■ THE REQUEST
All of the material should be reproduced exactly, with pictures left out.

■ DATA SHOWN
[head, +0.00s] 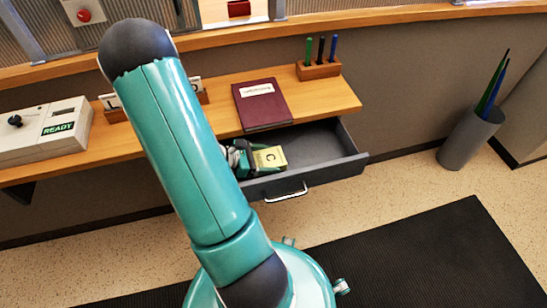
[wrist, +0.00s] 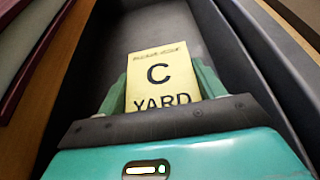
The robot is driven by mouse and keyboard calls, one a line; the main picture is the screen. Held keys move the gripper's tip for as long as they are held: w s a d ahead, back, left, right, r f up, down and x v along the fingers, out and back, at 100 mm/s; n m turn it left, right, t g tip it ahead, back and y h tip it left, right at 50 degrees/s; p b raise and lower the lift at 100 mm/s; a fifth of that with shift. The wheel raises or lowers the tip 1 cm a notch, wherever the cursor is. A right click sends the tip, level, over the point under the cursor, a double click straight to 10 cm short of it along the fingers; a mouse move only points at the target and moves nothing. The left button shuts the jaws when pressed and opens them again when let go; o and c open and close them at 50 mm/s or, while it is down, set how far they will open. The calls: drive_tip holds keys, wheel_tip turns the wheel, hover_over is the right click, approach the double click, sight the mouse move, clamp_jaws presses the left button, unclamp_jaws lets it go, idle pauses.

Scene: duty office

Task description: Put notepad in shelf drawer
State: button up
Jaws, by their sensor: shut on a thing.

■ WRITTEN ANSWER
[head, +0.00s] 
[wrist, +0.00s] 
The robot is driven by mouse and keyboard calls, one a line; the main picture is the screen. Held keys move the gripper's tip for as long as they are held: w s a d ahead, back, left, right, r f up, down and x v along the fingers, out and back, at 100 mm/s; n m turn it left, right, t g tip it ahead, back and y h tip it left, right at 50 degrees/s; p b raise and lower the lift at 100 mm/s; a fifth of that with shift. The wheel raises or lowers the tip 1 cm a notch, wherever the cursor is. A right click sends the tip, level, over the point under the cursor, a double click straight to 10 cm short of it along the fingers; a mouse move only points at the target and moves nothing. The left button shuts the jaws when pressed and opens them again when let go; o and c open and close them at 50 mm/s or, while it is down, set how far they will open. The calls: drive_tip holds keys, wheel_tip turns the wheel, hover_over is the right click, approach the double click, sight the mouse move, clamp_jaws presses the left button, unclamp_jaws lets it go, idle pauses.

Scene: duty office

Task description: Put notepad in shelf drawer
State: button up
Jaws, by their sensor: shut on a thing.

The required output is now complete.